Ricky Lightfoot, who is a 37-year-old firefighter from the village of Dearham in Cumbria, in north west England became only the third person to claim victory in the history of the race, in which runners are pitted against horses to see who can outrun the other.

Completing the 22-mile trail with a time of 2:22:23, Lightfoot is also the first runner to have won the competition in 15 years after Florien Holtinger triumphed in 2007, according to a statement from the event's organizers.

The competition was established in the 1980s, after two people at the local Neaudd Arms pub bet on whether a man could defeat a horse in a long-distance race.

In 2004, Huw Lobb became the first runner to win the event when he beat the fastest horse in 2:05:00, according to the official event website.

A group of 1,200 runners competed against 60 horses and riders at the event on June 11, which took place along the cragged hills and muddy terrain of the Welsh countryside.

Lane House Boy came second after Lightfoot with rider Kim Alman, finishing with a time of 2:24:24.

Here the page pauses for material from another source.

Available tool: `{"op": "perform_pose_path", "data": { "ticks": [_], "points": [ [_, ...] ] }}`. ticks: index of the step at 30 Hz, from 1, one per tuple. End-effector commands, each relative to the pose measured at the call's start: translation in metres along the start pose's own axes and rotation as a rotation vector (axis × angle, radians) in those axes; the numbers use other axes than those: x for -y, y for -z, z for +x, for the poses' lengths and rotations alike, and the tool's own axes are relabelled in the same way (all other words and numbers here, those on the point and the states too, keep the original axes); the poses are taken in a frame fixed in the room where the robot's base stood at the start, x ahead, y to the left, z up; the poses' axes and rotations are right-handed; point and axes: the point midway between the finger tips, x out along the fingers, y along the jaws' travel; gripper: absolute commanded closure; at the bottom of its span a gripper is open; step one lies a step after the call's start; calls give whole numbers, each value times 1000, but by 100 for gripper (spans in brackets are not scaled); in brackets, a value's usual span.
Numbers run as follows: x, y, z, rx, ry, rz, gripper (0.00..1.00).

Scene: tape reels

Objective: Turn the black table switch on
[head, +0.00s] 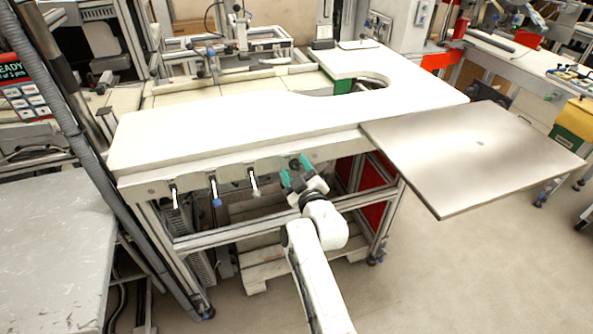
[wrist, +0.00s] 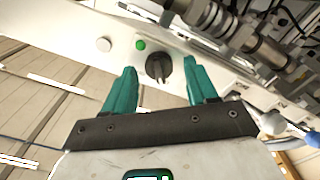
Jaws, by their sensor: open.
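The black switch (wrist: 158,66) is a round rotary knob on the pale front panel of the table (head: 200,125). In the wrist view it shows between the two teal fingertips of my gripper (wrist: 160,77), with a gap on each side. Its grip ridge points down toward my gripper. In the head view the switch (head: 294,164) is a small dark spot under the table's front edge. My gripper (head: 295,171) is open and empty just in front of it. I cannot tell how far the fingertips are from the panel.
A green button (wrist: 140,45) and a white button (wrist: 103,44) sit on the panel left of the switch in the wrist view. A grey metal plate (head: 480,150) juts out at the right.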

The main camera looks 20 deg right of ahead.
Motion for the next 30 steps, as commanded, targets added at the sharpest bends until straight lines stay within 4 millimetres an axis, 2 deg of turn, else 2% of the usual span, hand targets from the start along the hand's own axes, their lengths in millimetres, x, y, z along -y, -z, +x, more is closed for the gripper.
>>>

Lightfoot's stunning performance was even more remarkable given he had been awake since 6 a.m. BST (1 a.m. ET) on Friday in order to fly from Tenerife, Spain to Manchester, UK.

He arrived in Wales at 4 a.m. BST (11 p.m. EST) before travelling to Llanwrtyd Wells on Saturday, just two hours before the race began.

"I am chuffed to have won Whole Earth Man V Horse," Lightfoot told CNN via email on Monday.

"I'd heard about the two previous winners Huw Lobb and Florien Holtinger, and am delighted to now count myself amongst only three people to have ever beaten the horse.

"It was great to compete in such a legendary, unique race that was all started from a conversation in a local pub. I was awake for 29 hours before the race and had to drive five hours home afterwards, so needless to say I was shattered, but it was worth it," he added.

A keen endurance runner, Lightfoot previously won the Zegama-Aizkorri race in Spain in 2009.

Three years later he clinched victory after running his first ultramarathon at the Hammer Trail in Denmark, before winning three more endurance trails across Wales, Réunion Island and South Africa in 2013.

In 2014 he came first at the Dodo Trail in Mauritius, and won the Ultra SkyMarathon Madeira the year after.